▶ SHORT EXERCISE:
Restate each of the lines given below, word for word.

▶ DATA BLOCK:
((
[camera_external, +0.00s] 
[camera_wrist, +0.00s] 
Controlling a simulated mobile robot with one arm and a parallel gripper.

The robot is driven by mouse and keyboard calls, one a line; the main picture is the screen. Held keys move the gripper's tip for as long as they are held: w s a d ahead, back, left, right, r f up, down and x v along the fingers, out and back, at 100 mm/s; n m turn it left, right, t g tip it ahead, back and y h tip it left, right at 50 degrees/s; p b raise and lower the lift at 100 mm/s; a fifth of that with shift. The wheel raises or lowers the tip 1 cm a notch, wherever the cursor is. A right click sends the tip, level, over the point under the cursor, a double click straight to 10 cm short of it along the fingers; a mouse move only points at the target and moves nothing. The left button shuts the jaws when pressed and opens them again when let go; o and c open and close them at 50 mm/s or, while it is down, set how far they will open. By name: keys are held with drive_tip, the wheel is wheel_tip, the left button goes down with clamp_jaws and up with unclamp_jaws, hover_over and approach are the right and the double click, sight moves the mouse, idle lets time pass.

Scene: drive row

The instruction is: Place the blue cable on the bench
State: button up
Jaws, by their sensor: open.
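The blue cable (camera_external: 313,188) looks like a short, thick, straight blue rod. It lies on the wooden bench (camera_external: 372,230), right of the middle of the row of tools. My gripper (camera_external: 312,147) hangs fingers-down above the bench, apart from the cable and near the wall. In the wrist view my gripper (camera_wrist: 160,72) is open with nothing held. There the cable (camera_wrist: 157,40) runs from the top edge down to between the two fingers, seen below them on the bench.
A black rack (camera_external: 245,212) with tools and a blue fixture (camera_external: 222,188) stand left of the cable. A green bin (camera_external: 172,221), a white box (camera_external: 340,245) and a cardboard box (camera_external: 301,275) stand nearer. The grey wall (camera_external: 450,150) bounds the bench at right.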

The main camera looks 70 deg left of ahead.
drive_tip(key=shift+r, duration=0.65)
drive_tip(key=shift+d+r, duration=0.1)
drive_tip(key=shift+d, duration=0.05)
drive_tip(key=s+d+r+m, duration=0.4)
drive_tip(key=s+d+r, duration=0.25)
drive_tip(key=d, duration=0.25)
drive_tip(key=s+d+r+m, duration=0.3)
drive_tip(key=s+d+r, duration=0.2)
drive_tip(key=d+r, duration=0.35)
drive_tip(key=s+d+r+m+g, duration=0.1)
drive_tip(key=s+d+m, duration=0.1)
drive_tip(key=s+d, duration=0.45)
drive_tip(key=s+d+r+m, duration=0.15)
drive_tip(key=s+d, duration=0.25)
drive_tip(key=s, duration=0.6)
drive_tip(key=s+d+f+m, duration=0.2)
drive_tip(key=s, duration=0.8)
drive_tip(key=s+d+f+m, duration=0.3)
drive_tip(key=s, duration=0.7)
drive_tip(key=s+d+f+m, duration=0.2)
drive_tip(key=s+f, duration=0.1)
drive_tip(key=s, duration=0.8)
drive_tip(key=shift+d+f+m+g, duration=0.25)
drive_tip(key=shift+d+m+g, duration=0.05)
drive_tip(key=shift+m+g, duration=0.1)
))
▶ OUTPUT FOR THIS EXERCISE:
[camera_external, +0.00s] 
[camera_wrist, +0.00s] 
Controlling a simulated mobile robot with one arm and a parallel gripper.

The robot is driven by mouse and keyboard calls, one a line; the main picture is the screen. Held keys move the gripper's tip for as long as they are held: w s a d ahead, back, left, right, r f up, down and x v along the fingers, out and back, at 100 mm/s; n m turn it left, right, t g tip it ahead, back and y h tip it left, right at 50 degrees/s; p b raise and lower the lift at 100 mm/s; a fifth of that with shift. The wheel raises or lowers the tip 1 cm a notch, wherever the cursor is. A right click sends the tip, level, over the point under the cursor, a double click straight to 10 cm short of it along the fingers; a mouse move only points at the target and moves nothing. The left button shuts the jaws when pressed and opens them again when let go; o and c open and close them at 50 mm/s or, while it is down, set how far they will open. By name: keys are held with drive_tip, the wheel is wheel_tip, the left button goes down with clamp_jaws and up with unclamp_jaws, hover_over and approach are the right and the double click, sight moves the mouse, idle lets time pass.

Scene: drive row

The instruction is: Place the blue cable on the bench
State: button up
Jaws, by their sensor: open.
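The blue cable (camera_external: 313,188) looks like a short, thick, straight blue rod. It lies on the wooden bench (camera_external: 372,230), right of the middle of the row of tools. My gripper (camera_external: 312,147) hangs fingers-down above the bench, apart from the cable and near the wall. In the wrist view my gripper (camera_wrist: 160,72) is open with nothing held. There the cable (camera_wrist: 157,40) runs from the top edge down to between the two fingers, seen below them on the bench.
A black rack (camera_external: 245,212) with tools and a blue fixture (camera_external: 222,188) stand left of the cable. A green bin (camera_external: 172,221), a white box (camera_external: 340,245) and a cardboard box (camera_external: 301,275) stand nearer. The grey wall (camera_external: 450,150) bounds the bench at right.

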The main camera looks 70 deg left of ahead.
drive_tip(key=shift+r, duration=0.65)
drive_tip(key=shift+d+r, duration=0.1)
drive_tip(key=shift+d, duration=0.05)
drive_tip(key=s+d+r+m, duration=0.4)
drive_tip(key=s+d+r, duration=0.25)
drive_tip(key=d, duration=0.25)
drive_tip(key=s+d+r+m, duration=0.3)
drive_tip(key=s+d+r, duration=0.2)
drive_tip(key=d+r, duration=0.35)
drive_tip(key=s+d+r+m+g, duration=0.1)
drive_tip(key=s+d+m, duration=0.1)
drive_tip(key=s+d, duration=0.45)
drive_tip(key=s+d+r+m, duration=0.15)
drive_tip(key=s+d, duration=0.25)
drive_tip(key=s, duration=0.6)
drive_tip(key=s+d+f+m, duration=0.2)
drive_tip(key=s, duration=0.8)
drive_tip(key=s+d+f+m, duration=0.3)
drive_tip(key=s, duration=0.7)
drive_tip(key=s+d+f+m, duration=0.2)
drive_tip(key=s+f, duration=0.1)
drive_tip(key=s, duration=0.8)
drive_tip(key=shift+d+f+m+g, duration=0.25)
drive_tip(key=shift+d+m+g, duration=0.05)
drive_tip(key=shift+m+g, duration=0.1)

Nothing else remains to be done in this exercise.